Part of 3. 3. Topical Questions – in the Senedd at 2:45 pm on 5 July 2017.
Well, Dirprwy Lywydd ‘dros dro’, as Steffan Lewis said, if this has always been a priority for the UK Government, then the failure to make adequate progress on something that has always been a priority is a pretty bleak sign for other, more difficult aspects of the negotiation. The Prime Minister’s obsession with the European Court of Justice is becoming a real barrier to making sensible decisions in these negotiations. Mark Isherwood is, I think, right to say that there are some intermediate solutions to this matter, but the quicker the UK Government recognises that and is realistic about it, the faster we’ll reach a resolution. There’s absolutely no doubt that in any trade deals that the UK makes, there will be an independent arbiter of those trade deals that does not reside entirely within the UK’s own domestic court system. That ought to be a solution that they can devise in relation to citizenship rights as well.

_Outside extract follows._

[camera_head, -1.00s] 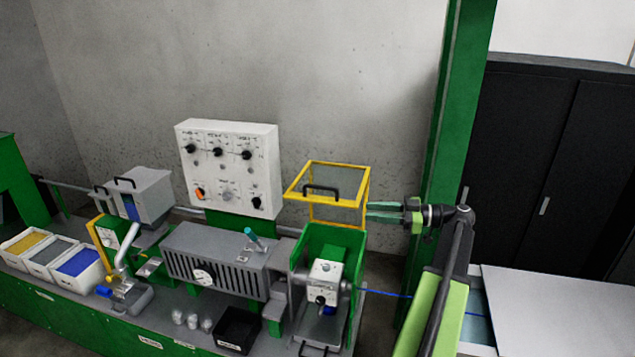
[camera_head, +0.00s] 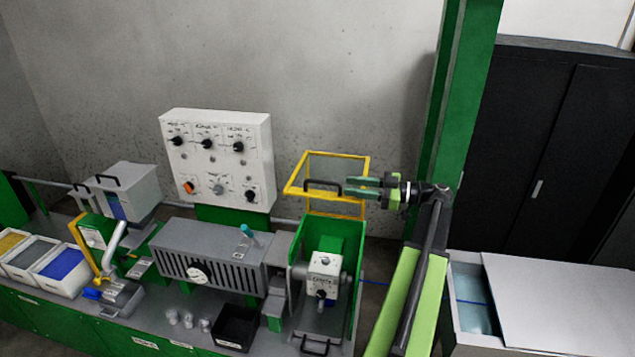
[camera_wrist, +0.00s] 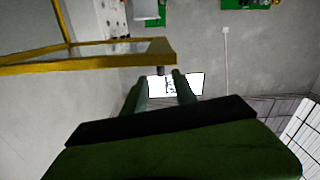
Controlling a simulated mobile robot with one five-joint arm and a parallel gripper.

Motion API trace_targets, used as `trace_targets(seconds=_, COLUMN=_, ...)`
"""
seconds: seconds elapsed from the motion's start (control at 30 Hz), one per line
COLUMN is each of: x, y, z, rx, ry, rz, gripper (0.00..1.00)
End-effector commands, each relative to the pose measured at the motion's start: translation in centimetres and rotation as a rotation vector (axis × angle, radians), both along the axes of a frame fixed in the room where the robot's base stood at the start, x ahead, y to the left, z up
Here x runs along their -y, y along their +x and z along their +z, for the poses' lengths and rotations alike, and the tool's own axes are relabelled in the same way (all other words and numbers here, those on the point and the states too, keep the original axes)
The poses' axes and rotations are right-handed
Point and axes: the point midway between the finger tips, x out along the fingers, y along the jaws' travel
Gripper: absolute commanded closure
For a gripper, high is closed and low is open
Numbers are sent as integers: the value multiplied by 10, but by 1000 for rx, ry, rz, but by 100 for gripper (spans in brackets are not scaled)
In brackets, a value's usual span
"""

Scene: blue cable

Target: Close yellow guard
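The yellow guard (camera_head: 292,187) is a yellow frame with a clear panel and a black handle (camera_head: 322,186) on its front. It stands raised above the green open-topped housing (camera_head: 299,246). In the wrist view the guard's yellow frame (camera_wrist: 95,63) crosses the upper left, and its bar ends just above my fingertips. My gripper (camera_head: 349,186) is at the right side of the guard, with its fingers pointing left toward the handle. Whether a finger touches the frame is unclear.
A green pillar (camera_head: 460,120) stands behind my arm on the right. A white control panel (camera_head: 217,158) stands left of the guard. A grey slotted box (camera_head: 208,262) is on the bench left of the housing. A blue cable (camera_head: 374,282) runs right from the housing.

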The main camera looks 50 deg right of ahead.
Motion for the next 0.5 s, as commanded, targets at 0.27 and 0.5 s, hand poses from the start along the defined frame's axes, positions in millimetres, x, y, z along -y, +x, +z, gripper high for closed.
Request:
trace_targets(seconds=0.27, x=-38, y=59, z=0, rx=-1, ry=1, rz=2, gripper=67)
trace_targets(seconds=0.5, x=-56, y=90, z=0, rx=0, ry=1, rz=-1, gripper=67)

As far as the next round is concerned, I wrote jointly with Mike Russell, the Scottish Brexit Minister, for the second time, to the Secretary of State for Exiting the European Union recently, proposing that the Joint Ministerial Committee mechanism should have a regular part in the monthly cycle of negotiations that the UK Government has now embarked upon, because that would give devolved administrations a guaranteed opportunity to come round the table with the UK Government, wanting to do it constructively, wanting to be helpful in the way that we can contribute to the negotiating position that the UK will take. But, without such a mechanism that is routine and guaranteed, we are left with a set of bilateral phone calls, meetings, letters and so on, which I think is a very unsatisfactory way of conducting inter-UK arrangements between the devolved administrations and the UK Government.